# [Stated goal]
Reproduce the listing below without changes, except that pictures are left out.

## Start Source material

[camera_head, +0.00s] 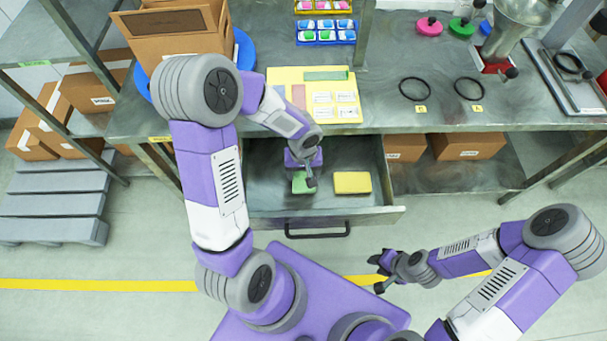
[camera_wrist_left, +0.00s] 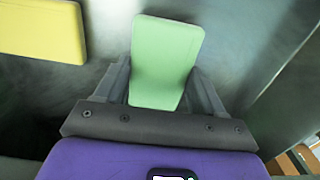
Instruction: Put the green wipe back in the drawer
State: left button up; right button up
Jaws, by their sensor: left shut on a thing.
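The green wipe (camera_head: 300,184) is inside the open drawer (camera_head: 264,196), left of the yellow wipe (camera_head: 352,183). My left gripper (camera_head: 306,182) reaches down into the drawer and is shut on the green wipe. In the left wrist view, the green wipe (camera_wrist_left: 165,58) sits between the two fingers of my left gripper (camera_wrist_left: 168,88), and the yellow wipe (camera_wrist_left: 42,28) lies at the upper left. I cannot tell whether the green wipe touches the drawer floor. My right gripper (camera_head: 380,274) is in front of the drawer, away from the wipes; its fingers are too small to read.
The drawer's black handle (camera_head: 318,233) faces the front. Above the drawer, the bench holds a yellow board (camera_head: 290,76) with cards, black rings (camera_head: 415,89) and a cardboard box (camera_head: 178,32). Boxes (camera_head: 468,146) stand on the shelf right of the drawer.

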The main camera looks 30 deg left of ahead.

## End Source material

# [Task solution]
[camera_head, +0.00s] 
[camera_wrist_left, +0.00s] 
Instruction: Put the green wipe back in the drawer
State: left button up; right button up
Jaws, by their sensor: left shut on a thing.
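The green wipe (camera_head: 300,184) is inside the open drawer (camera_head: 264,196), left of the yellow wipe (camera_head: 352,183). My left gripper (camera_head: 306,182) reaches down into the drawer and is shut on the green wipe. In the left wrist view, the green wipe (camera_wrist_left: 165,58) sits between the two fingers of my left gripper (camera_wrist_left: 168,88), and the yellow wipe (camera_wrist_left: 42,28) lies at the upper left. I cannot tell whether the green wipe touches the drawer floor. My right gripper (camera_head: 380,274) is in front of the drawer, away from the wipes; its fingers are too small to read.
The drawer's black handle (camera_head: 318,233) faces the front. Above the drawer, the bench holds a yellow board (camera_head: 290,76) with cards, black rings (camera_head: 415,89) and a cardboard box (camera_head: 178,32). Boxes (camera_head: 468,146) stand on the shelf right of the drawer.

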The main camera looks 30 deg left of ahead.

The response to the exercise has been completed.